BOB SCHIEFFER: Secretary?
SECRETARY LEON PANETTA: I think the main message that the world needs to understand is: America is the strongest military power and we intend to remain the strongest military power and nobody ought to mess with that.
BOB SCHIEFFER: All right, well gentlemen, I want to thank you very much for being with us this morning. And we'll be back in one minute with Republican Senator John McCain.
BOB SCHIEFFER: And back now with Sen. John McCain who today is kind of our one-size-fits-all kind of guest, he has just endorsed Mitt Romney and of course he is the Republican of the most influence on the United States Senate, I would say, on defense policy. I'll just ask you the general question, what's your reaction to what you just heard?

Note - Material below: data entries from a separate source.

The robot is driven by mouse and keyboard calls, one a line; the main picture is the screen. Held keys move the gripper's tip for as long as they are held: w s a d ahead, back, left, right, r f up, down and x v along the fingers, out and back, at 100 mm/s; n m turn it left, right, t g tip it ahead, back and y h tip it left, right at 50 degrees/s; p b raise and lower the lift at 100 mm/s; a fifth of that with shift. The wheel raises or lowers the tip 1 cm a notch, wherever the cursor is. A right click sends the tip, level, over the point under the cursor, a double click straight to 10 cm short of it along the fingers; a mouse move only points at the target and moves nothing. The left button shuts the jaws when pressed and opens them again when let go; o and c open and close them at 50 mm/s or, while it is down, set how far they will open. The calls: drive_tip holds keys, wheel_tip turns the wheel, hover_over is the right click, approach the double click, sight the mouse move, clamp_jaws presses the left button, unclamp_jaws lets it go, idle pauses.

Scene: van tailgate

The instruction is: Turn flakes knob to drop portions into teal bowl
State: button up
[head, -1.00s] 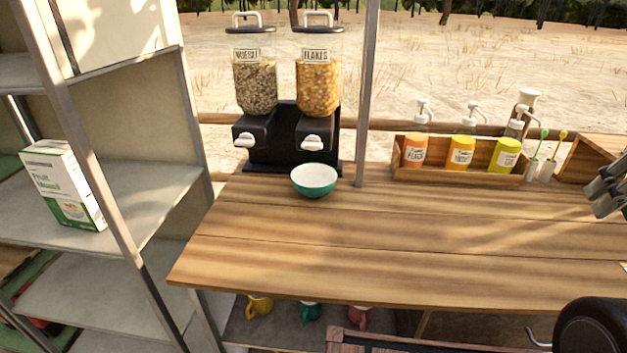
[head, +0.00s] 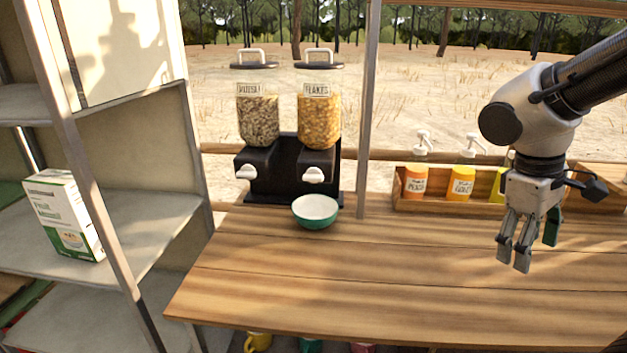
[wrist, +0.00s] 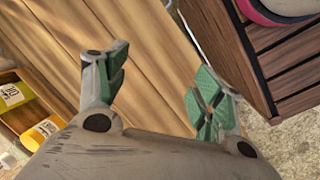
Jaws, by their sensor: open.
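The flakes dispenser (head: 319,121) is a clear canister of orange flakes on a black stand. Its white flakes knob (head: 313,174) sticks out at the front of the stand. The teal bowl (head: 316,214), white inside, stands upright on the wooden counter just in front of and below the flakes side. It looks empty. My gripper (head: 518,264) hangs fingers down above the right part of the counter, well to the right of the bowl and knob. In the wrist view my gripper (wrist: 165,95) has its green-padded fingers spread apart with nothing between them.
A muesli dispenser (head: 258,122) with its own white knob (head: 246,172) stands left of the flakes. A metal post (head: 366,110) rises between the dispensers and a wooden rack (head: 402,203) of pump bottles. The middle of the counter (head: 400,270) is clear.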

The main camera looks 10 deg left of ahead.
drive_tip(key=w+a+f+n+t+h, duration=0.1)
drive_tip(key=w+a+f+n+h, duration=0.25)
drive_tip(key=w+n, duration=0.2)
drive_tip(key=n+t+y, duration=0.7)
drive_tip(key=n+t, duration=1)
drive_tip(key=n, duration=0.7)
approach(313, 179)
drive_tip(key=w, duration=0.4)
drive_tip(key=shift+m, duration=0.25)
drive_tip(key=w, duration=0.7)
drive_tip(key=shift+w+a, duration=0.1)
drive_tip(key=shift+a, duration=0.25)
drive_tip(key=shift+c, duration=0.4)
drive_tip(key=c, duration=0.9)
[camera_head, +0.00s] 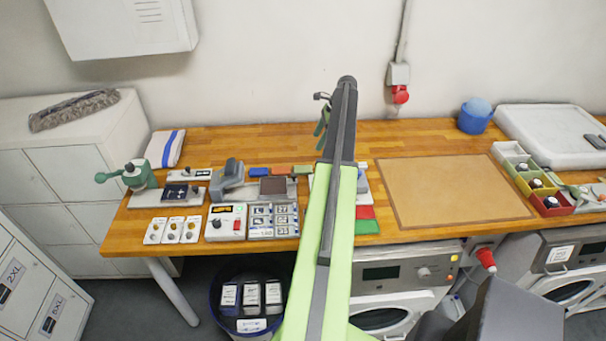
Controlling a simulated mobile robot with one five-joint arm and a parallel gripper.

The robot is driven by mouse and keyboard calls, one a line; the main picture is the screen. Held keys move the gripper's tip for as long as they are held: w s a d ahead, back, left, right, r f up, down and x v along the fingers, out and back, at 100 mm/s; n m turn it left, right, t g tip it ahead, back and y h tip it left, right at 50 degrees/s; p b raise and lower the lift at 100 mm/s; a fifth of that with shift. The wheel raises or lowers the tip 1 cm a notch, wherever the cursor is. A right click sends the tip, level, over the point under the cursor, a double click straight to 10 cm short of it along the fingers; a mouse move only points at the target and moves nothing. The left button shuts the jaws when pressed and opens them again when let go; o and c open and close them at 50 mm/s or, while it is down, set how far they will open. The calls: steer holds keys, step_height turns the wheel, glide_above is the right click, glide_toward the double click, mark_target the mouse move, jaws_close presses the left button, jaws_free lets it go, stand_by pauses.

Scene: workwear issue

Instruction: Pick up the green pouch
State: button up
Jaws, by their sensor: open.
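My gripper (319,114) is at the far end of my raised arm, in front of the wall, well away from the green piece. It is small and mostly seen from behind; it is open, and I see nothing held.
The wooden table (430,143) has a brown mat (450,190) on the right. Several devices and small coloured blocks crowd its left half. A blue tub (475,116) and coloured bins (548,203) stand further right. A dark bin (250,322) and machines stand below the front edge.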

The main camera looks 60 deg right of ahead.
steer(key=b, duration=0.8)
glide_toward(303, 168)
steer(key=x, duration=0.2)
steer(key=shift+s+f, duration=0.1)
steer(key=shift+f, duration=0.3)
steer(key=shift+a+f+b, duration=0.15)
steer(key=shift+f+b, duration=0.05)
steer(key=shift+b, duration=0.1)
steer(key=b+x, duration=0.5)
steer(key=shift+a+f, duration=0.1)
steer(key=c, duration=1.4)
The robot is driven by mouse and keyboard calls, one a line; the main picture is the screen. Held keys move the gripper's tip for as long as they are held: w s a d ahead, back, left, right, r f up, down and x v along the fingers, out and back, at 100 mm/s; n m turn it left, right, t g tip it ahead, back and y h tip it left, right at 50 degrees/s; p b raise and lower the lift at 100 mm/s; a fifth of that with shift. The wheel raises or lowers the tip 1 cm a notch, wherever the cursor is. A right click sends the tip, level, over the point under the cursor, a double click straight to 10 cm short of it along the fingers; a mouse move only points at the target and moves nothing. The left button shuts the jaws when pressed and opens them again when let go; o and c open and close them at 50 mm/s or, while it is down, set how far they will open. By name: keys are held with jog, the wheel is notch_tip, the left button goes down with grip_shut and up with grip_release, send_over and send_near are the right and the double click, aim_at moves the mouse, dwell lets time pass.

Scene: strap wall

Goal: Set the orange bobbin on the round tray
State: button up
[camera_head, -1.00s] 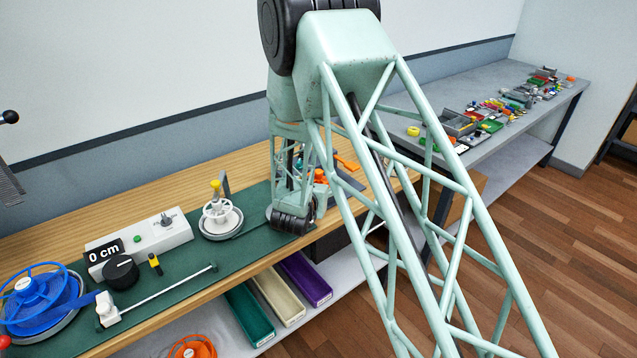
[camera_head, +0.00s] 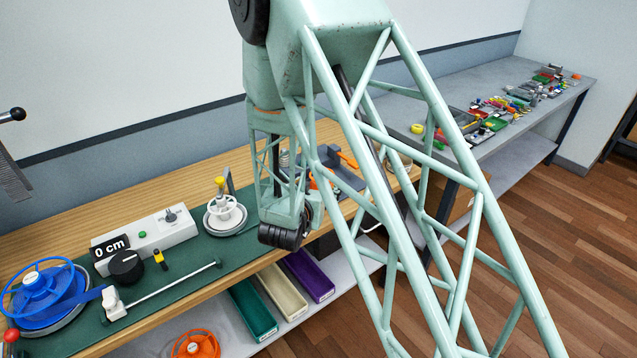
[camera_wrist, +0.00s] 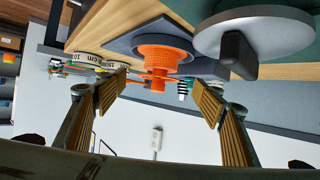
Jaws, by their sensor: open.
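An orange spoked bobbin (camera_head: 195,345) is low in the head view, below the bench front, cut off by the lower edge. A ridged orange round part (camera_wrist: 165,55) is in the wrist view on a dark grey plate, ahead of my gripper; I cannot tell if it is a bobbin. A round grey tray (camera_head: 238,229) on the green mat bears a white bobbin (camera_head: 222,209). Another round tray (camera_head: 78,322) at left lies under a blue bobbin (camera_head: 40,290). My gripper (camera_wrist: 160,98) is open, fingers wide apart, nothing between them. Its fingers are hidden in the head view.
A control box (camera_head: 160,235) reading 0 cm, a black knob (camera_head: 126,266) and a white rod (camera_head: 170,290) lie on the mat. Green, cream and purple bins (camera_head: 309,276) stand below. A grey side table (camera_head: 405,105) holds many small parts. My arm blocks the bench's right part.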

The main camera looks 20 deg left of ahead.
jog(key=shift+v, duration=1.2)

SENATOR JOHN MCCAIN: There's no doubt that savings have to be made in defense, personnel costs, entitlements they're kind of a microcosm of the overall problems we face in these areas. I have obviously been a strong advocate of these, eliminating these terrible cost overruns, it's really a culture of corruption at the Pentagon on cost overruns of these weapons systems but I'm very worried about ignoring the lessons of history. After World War Two there was never going to be another land war. After Vietnam we ended up in a quote hollow army. But I understand these savings have to be made but I am more worried about the perception in the world of what the United States is doing. Secretary of Defense Panetta mentioned Iraq. In all due respect, Iraq is unraveling, it's unraveling because we did not keep residual forces there. Because the President of the United States pledged to get out of Iraq and we could have kept a residual force there and kept some stability. And instead it's unraveling, and Iran's influence is increasing and there's every possibility you could see a very chaotic situation there.